I used to imagine and create; sculpture and so much more…There was a knowing, “if I can imagine it, I can build it.”  Part of the difference is aging, of course. I simply have less strength and energy. But part is a diminished sense of trust in my power to envision and co-create. That loss is not just aging. Instead of stepping ahead with joy, I hold back? Is it grief? Anger? Fear? In meditation I come to all of these. Fear of what? Is there a natural letting go as we age, looking ahead beyond this world. But I’m still very much of this world and there’s so much that asks loving attention. Yet I feel the diminishment in flow.

Meditating in bed this cool morning under the covers, I observed an emotional or energetic  layer (unsure which word is most accurate) almost like a blanket, a protective layer I’ve drawn around me through the years,  wishing for some invulnerability.
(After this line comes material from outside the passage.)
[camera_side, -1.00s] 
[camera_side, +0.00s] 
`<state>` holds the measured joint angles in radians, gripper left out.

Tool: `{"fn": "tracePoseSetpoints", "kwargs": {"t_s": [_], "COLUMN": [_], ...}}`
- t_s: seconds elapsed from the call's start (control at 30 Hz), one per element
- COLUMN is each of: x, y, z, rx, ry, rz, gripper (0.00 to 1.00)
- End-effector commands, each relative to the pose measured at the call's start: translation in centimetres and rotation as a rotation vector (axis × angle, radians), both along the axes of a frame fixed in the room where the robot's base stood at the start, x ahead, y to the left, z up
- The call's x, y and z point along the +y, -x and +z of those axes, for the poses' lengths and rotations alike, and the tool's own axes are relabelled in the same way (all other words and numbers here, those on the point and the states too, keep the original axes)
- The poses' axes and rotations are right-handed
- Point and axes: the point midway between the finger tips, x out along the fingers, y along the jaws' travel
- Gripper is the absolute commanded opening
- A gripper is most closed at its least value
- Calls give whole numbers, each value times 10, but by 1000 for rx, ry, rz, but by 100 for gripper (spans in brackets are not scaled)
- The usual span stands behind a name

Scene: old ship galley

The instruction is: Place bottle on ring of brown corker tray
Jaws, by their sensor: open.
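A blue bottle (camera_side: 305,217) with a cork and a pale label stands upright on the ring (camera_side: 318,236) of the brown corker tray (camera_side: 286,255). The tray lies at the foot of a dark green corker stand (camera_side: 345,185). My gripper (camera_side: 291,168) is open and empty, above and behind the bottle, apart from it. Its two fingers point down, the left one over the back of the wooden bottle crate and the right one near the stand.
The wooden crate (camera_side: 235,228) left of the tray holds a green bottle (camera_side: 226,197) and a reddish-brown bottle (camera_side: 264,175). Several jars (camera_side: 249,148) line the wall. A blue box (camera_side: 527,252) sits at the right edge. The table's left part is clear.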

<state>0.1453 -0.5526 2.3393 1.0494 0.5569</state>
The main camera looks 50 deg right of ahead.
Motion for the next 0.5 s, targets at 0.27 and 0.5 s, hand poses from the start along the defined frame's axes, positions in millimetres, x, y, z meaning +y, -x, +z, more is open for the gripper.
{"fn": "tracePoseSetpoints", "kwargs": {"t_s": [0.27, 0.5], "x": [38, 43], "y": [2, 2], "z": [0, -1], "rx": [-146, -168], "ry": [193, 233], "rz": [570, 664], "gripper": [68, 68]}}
The bedroom was cold and when I got back in bed to meditate, I turned the electric blanket on low, just a soft heat. I became aware of the part of me that wants to be warm, comfortable, free from struggle. Don’t we all? And life does seem to involve struggle.

What is struggle? Creating a 12-foot bronze sculpture commission was energetically hard work, but not a struggle. I was filled with joy as I worked! The hours flew by. And there was never fear or anger in the work, just occasionally physical exhaustion, when it became hard to give it all the energy it asked. The sculpture was a joyful expression, not an opponent, even when it was not smoothly taking shape.
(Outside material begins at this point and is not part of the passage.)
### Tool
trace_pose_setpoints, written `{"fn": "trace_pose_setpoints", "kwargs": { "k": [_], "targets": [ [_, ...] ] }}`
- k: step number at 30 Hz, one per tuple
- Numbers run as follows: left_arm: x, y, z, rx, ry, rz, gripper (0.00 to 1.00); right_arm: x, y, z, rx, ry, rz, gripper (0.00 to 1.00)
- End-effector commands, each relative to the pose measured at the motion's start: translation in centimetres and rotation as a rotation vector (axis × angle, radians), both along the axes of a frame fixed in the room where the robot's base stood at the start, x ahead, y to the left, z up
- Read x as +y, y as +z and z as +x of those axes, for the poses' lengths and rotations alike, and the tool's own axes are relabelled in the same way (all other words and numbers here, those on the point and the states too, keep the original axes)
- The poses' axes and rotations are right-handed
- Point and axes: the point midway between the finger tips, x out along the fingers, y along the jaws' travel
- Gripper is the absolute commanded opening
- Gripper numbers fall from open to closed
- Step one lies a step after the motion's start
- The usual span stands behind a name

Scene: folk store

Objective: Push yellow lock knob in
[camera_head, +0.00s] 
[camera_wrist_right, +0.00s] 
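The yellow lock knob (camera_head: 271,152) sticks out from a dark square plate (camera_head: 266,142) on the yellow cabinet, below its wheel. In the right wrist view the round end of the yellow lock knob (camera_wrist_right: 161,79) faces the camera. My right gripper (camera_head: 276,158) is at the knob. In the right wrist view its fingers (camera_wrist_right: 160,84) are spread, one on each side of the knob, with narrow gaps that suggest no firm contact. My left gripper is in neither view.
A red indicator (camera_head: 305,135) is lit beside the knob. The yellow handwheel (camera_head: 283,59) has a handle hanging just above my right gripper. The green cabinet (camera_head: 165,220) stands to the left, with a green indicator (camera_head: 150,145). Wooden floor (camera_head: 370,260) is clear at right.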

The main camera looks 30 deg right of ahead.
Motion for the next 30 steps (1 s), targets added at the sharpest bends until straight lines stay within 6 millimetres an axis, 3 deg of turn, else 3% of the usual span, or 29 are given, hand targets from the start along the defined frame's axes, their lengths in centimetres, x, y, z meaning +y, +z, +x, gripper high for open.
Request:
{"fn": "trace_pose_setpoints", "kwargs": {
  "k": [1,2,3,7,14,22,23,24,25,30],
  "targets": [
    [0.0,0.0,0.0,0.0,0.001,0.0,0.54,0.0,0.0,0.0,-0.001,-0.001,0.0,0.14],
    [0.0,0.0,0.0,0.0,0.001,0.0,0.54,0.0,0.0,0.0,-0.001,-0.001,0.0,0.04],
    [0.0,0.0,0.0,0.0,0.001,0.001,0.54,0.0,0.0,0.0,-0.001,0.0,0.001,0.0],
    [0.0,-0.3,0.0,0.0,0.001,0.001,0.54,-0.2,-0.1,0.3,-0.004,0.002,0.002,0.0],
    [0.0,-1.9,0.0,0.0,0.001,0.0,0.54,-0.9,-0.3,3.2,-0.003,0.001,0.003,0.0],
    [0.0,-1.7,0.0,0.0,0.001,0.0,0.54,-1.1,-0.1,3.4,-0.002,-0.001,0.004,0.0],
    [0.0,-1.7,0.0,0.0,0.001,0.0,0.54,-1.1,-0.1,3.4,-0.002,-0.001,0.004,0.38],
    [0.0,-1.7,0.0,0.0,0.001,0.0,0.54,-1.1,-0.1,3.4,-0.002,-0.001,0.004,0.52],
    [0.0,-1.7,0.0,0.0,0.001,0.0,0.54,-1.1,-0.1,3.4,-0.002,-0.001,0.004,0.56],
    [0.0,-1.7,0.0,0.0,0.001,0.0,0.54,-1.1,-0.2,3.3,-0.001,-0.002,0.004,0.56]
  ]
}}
Powerful woman (free of doubt)  with welding torch! Working on sculptures,1968-89

Co-raising three sons; founding Deep Spring Center, twenty feet up repairing a leaking roof, cutting down a dead tree with my chain saw: similar creative effort needed. Challenging but free of grasping. Meditation gives me the phrase “effortless effort.” I can see that things like my restricted access to my garden or to the lake swim area as I described last week, the pain in my body and “fixing” that pain, are often met as  “overcome “ not “co-create”.

My intention for this week: to be more mindful of when I shift from an open-hearted state of co-creation into one of contracted effort. What fear or pain, that is not being invited into my heart, is behind the unbalanced effort. What allows it to release?

In the weedy vegetable garden, the first small  baby squash appear
In the accessible top-garden, well-weeded and mulched Cosmos blooms!